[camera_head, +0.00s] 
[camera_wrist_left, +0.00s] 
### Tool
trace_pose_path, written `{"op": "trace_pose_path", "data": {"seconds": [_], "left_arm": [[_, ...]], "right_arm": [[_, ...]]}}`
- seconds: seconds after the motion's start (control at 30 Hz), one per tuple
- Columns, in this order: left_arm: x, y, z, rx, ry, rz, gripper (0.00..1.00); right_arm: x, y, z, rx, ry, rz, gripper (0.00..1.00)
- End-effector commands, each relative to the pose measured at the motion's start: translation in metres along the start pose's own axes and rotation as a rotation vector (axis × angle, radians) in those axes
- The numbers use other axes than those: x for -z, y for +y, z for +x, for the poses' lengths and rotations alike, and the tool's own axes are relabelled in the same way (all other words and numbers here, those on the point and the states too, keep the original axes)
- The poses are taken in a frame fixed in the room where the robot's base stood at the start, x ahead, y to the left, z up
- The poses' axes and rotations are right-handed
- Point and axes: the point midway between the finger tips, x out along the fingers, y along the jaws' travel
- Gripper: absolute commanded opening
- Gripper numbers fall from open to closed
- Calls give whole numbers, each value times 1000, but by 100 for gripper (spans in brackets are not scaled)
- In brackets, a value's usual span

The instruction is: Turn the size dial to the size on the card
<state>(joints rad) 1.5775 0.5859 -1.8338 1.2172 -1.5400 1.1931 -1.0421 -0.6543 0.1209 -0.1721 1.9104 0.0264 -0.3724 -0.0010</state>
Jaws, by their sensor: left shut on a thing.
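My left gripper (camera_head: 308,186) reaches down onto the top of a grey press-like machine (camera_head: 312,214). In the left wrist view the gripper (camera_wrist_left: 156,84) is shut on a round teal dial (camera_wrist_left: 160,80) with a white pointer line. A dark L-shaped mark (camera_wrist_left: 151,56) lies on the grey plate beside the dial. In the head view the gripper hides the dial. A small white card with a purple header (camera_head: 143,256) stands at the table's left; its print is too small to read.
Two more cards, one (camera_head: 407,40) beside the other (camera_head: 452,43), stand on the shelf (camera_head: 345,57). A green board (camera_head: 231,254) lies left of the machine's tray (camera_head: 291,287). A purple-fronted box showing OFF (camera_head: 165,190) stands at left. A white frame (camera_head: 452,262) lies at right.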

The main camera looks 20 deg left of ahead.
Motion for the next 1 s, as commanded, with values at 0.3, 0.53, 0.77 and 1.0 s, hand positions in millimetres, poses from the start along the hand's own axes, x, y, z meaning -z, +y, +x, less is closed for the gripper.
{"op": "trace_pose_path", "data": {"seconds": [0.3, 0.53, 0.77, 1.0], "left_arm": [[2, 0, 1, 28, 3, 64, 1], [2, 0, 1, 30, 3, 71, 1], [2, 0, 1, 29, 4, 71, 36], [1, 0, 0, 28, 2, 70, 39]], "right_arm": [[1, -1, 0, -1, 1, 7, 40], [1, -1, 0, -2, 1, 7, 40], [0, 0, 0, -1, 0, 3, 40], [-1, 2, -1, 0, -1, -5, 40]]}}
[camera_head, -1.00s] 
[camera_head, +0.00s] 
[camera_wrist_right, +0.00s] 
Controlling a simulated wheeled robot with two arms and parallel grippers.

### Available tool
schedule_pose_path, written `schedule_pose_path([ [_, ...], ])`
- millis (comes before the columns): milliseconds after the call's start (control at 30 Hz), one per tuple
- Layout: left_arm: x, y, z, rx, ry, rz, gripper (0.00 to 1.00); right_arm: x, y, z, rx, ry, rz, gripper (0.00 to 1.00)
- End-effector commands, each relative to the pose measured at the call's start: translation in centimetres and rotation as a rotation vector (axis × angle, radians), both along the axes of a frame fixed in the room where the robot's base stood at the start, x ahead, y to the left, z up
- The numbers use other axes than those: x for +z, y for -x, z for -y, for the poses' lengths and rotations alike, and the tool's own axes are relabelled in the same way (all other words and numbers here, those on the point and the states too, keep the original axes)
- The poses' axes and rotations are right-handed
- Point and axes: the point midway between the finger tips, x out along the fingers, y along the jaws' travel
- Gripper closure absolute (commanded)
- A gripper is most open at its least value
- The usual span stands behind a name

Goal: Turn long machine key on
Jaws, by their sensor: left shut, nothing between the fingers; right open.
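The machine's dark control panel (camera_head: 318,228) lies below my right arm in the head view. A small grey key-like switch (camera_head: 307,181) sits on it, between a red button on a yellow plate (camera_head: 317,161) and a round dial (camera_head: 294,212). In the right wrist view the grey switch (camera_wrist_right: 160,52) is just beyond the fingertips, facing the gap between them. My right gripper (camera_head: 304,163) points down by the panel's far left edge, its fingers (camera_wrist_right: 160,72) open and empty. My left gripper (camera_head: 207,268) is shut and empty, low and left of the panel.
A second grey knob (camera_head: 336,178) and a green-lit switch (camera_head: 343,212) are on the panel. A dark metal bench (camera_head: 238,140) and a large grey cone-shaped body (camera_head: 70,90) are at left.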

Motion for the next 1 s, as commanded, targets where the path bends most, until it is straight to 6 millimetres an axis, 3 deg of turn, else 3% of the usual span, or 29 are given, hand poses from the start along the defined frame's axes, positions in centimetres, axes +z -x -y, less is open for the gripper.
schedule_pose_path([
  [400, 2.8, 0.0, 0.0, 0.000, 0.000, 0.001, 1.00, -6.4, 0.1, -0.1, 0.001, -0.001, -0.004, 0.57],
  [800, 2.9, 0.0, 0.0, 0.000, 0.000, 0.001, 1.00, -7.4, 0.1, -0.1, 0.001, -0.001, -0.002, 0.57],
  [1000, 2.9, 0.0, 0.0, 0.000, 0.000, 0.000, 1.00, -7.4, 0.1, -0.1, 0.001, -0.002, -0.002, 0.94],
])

+ + +

What the task asks: Starting at the line that contains "- In brackets, a value's usual span", set down every line up to and including the line that contains "- Layout: left_arm: x, y, z, rx, ry, rz, gripper", exactly as given, and no other line.

Correct result:
- In brackets, a value's usual span

The instruction is: Turn the size dial to the size on the card
<state>(joints rad) 1.5775 0.5859 -1.8338 1.2172 -1.5400 1.1931 -1.0421 -0.6543 0.1209 -0.1721 1.9104 0.0264 -0.3724 -0.0010</state>
Jaws, by their sensor: left shut on a thing.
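My left gripper (camera_head: 308,186) reaches down onto the top of a grey press-like machine (camera_head: 312,214). In the left wrist view the gripper (camera_wrist_left: 156,84) is shut on a round teal dial (camera_wrist_left: 160,80) with a white pointer line. A dark L-shaped mark (camera_wrist_left: 151,56) lies on the grey plate beside the dial. In the head view the gripper hides the dial. A small white card with a purple header (camera_head: 143,256) stands at the table's left; its print is too small to read.
Two more cards, one (camera_head: 407,40) beside the other (camera_head: 452,43), stand on the shelf (camera_head: 345,57). A green board (camera_head: 231,254) lies left of the machine's tray (camera_head: 291,287). A purple-fronted box showing OFF (camera_head: 165,190) stands at left. A white frame (camera_head: 452,262) lies at right.

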The main camera looks 20 deg left of ahead.
Motion for the next 1 s, as commanded, with values at 0.3, 0.53, 0.77 and 1.0 s, hand positions in millimetres, poses from the start along the hand's own axes, x, y, z meaning -z, +y, +x, less is closed for the gripper.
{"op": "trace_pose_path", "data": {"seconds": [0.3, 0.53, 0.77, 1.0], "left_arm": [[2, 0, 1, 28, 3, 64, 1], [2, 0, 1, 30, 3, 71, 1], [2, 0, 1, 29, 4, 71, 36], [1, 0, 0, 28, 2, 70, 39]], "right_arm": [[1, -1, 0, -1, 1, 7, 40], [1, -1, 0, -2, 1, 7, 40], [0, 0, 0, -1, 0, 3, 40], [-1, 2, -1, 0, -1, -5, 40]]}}
[camera_head, -1.00s] 
[camera_head, +0.00s] 
[camera_wrist_right, +0.00s] 
Controlling a simulated wheeled robot with two arms and parallel grippers.

### Available tool
schedule_pose_path, written `schedule_pose_path([ [_, ...], ])`
- millis (comes before the columns): milliseconds after the call's start (control at 30 Hz), one per tuple
- Layout: left_arm: x, y, z, rx, ry, rz, gripper (0.00 to 1.00); right_arm: x, y, z, rx, ry, rz, gripper (0.00 to 1.00)

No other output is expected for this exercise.